De la matérialité de l’objet d’art, on est passé à la matérialité de l’outil, et aux pesanteurs économiques et administratives du contexte. Du tableau, on est passé au geste de peindre. Du geste, on est passé au processus. Du processus, on est passé au concept, qui n’avait plus besoin de se matérialiser, d’opérer. De l’idée de processus, et de mise en espace, est venue l’idée de dispositif.

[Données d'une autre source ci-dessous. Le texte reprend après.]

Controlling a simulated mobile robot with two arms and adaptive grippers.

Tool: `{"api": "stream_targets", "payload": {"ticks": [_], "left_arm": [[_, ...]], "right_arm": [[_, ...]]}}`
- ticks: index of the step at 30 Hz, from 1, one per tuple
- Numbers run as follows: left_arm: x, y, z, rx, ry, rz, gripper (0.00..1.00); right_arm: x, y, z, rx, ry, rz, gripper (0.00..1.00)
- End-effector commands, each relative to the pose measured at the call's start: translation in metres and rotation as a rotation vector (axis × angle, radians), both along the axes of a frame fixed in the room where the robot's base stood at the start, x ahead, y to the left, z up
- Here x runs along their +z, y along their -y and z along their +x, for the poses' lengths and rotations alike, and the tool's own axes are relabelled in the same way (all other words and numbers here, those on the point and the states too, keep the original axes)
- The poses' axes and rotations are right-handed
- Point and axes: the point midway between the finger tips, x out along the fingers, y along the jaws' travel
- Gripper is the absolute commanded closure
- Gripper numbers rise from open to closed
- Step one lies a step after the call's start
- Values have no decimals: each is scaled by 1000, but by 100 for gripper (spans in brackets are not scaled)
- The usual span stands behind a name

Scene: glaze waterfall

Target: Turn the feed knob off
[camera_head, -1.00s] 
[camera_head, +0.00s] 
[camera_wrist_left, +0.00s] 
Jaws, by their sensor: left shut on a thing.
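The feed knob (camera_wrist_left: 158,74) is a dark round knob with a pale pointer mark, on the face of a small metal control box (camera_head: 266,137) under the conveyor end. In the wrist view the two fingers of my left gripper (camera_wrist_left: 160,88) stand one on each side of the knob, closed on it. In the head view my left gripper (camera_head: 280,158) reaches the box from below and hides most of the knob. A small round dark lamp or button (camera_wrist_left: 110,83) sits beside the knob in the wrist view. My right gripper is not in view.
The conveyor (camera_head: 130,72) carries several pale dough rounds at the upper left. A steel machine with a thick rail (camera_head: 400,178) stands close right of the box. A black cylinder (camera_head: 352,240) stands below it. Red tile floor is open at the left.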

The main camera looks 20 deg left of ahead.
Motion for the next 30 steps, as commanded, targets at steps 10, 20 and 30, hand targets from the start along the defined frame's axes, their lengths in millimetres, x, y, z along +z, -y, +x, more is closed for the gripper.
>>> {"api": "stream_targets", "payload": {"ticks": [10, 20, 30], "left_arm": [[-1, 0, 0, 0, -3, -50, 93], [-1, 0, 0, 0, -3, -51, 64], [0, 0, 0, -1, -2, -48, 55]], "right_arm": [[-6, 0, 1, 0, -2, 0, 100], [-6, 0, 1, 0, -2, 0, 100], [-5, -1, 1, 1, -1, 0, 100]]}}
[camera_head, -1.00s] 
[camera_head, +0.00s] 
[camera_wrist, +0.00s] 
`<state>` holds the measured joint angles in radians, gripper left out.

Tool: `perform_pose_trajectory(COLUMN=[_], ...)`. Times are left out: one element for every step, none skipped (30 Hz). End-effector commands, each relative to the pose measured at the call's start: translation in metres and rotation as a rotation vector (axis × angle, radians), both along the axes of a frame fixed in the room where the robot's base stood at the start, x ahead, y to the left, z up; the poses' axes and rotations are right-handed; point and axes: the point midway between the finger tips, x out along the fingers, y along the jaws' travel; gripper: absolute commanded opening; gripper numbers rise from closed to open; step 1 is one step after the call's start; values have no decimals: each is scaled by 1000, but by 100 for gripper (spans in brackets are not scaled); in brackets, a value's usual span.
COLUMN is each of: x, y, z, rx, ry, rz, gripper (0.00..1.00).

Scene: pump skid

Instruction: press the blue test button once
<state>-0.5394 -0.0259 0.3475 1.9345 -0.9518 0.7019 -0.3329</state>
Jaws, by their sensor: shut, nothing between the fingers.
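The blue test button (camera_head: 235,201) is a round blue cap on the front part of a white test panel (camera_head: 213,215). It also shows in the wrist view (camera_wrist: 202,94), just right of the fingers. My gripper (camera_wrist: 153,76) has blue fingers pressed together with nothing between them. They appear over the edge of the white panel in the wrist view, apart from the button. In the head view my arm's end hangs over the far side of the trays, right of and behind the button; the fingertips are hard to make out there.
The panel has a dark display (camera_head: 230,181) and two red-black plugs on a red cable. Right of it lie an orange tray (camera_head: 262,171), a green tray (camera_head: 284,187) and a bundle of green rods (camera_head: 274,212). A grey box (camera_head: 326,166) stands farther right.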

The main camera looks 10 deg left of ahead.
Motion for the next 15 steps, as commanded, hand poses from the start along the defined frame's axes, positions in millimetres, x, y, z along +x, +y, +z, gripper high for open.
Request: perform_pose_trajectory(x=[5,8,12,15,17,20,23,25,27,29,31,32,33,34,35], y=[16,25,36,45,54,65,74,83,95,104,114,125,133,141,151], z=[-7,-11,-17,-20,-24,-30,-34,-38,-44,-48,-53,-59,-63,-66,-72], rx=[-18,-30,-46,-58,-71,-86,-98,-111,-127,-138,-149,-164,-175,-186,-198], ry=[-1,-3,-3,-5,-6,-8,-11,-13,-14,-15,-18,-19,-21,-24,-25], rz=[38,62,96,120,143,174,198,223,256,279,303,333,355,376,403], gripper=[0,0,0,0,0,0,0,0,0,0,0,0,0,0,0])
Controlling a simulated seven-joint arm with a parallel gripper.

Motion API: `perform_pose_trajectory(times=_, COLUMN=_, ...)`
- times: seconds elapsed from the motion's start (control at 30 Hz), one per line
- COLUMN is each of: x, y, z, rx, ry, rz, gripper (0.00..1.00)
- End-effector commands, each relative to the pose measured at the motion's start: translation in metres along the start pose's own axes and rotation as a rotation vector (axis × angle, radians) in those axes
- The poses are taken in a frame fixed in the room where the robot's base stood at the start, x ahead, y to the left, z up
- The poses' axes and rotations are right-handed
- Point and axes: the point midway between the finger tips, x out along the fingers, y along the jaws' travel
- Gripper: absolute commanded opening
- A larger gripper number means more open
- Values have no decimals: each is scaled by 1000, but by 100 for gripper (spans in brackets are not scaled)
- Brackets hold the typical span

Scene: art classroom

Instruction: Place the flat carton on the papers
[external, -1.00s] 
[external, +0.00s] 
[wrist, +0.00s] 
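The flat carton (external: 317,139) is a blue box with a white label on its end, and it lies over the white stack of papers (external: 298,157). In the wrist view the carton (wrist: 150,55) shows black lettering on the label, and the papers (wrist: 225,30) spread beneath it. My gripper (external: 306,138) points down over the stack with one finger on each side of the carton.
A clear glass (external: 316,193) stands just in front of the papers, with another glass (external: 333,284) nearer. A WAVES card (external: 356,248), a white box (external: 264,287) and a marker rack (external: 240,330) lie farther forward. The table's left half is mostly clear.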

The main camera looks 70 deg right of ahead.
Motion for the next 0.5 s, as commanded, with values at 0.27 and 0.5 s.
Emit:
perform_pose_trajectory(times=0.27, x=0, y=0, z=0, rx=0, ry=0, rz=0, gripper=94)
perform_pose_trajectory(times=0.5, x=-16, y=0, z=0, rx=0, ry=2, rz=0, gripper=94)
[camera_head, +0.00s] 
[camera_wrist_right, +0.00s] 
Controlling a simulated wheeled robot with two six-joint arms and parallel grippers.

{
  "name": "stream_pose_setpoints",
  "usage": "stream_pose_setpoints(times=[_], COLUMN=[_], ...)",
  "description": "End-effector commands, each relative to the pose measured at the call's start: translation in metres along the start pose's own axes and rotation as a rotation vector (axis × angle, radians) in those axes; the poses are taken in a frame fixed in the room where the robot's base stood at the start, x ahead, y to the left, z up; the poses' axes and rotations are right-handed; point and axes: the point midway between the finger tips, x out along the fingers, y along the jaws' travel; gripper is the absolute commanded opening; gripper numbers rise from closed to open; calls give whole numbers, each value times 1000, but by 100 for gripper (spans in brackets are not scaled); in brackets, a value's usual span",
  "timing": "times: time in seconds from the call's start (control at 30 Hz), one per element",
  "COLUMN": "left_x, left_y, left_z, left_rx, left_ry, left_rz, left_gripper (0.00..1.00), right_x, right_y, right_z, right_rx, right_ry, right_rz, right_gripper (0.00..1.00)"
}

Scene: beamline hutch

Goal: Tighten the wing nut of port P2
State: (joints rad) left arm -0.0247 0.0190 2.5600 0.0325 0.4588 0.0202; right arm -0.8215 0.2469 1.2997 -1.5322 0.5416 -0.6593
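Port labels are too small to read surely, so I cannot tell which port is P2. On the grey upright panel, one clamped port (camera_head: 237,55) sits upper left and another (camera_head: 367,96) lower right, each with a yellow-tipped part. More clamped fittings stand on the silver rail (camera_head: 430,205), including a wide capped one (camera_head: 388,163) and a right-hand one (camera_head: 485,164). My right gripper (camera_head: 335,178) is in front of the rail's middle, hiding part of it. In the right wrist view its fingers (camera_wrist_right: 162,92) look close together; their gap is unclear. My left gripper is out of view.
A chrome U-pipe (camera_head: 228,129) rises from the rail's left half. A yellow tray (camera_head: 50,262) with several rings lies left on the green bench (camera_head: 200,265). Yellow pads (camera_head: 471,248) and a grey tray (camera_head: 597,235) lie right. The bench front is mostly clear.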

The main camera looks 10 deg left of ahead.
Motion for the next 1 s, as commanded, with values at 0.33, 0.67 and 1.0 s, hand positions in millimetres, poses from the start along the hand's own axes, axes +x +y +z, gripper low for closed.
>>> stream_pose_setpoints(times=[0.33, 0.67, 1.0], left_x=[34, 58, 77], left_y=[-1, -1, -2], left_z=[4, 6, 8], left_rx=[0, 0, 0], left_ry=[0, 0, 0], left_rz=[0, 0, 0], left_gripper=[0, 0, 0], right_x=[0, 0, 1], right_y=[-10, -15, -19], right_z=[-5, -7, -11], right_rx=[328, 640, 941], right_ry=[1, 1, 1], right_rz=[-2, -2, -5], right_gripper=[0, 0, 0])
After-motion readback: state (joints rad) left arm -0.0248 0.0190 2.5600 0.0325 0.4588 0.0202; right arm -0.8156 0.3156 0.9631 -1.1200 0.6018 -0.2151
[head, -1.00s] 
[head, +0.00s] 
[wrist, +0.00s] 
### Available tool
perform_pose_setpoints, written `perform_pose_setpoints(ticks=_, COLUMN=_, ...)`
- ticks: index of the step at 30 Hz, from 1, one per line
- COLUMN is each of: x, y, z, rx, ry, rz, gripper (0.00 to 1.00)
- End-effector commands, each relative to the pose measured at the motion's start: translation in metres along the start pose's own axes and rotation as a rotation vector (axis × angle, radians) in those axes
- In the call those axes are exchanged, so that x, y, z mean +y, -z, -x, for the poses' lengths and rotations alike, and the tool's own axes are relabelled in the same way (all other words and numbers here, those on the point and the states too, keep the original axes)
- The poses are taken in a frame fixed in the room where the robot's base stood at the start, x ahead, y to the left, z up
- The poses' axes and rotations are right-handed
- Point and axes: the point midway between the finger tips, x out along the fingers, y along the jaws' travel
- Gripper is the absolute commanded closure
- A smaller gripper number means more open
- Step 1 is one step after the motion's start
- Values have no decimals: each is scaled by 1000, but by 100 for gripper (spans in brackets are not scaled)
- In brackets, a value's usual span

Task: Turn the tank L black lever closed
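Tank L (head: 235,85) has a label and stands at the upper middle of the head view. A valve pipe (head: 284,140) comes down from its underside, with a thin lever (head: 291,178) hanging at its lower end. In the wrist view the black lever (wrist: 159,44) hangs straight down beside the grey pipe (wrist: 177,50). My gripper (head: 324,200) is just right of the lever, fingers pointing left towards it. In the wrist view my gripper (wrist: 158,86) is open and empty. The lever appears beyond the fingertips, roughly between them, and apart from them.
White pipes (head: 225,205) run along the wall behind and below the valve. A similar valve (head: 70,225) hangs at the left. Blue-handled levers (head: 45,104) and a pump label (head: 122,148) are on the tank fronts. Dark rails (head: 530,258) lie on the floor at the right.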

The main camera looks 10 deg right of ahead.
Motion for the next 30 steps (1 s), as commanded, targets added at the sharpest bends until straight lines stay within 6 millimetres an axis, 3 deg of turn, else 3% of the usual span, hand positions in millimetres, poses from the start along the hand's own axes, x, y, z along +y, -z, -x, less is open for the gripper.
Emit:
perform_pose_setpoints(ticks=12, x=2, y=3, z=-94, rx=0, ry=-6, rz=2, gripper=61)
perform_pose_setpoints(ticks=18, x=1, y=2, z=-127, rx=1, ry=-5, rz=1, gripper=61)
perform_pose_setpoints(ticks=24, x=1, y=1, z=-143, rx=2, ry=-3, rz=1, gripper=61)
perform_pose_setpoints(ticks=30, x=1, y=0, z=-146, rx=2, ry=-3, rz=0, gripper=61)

Alors que dans les années 60 et 70, on ne pouvait qu’imaginer, fantasmer sur les technologies naissantes, les années 80 et 90 ont permis aux artistes de transformer le processus en programme informatique (logiciel) et en machine (matériel). Ce n’est pas non plus parce que les ordinateurs sont des extensions du cerveau, de l’esprit, que l’art technologique serait plus spirituel. Sans doute ne faut-il pas confondre technologie de l’esprit et esprit de l’art technologique. Il est intéressant de constater le passage du réel au virtuel chez les artistes conceptuels (de l’objet à l’idée), et de constater le passage inverse du virtuel au réel dans l’art technologique (du programme à la réalité), dont les sujets sont pris dans la réalité (imitation du réel dans l’image de synthèse, retour à l’homme, au corps ou à la nature…). Dans un art de la simulation, ce retour du réel est nécessaire comme le dit Baudrillard, parce que paradoxalement  » c’est le réel qui est devenu notre véritable utopie « .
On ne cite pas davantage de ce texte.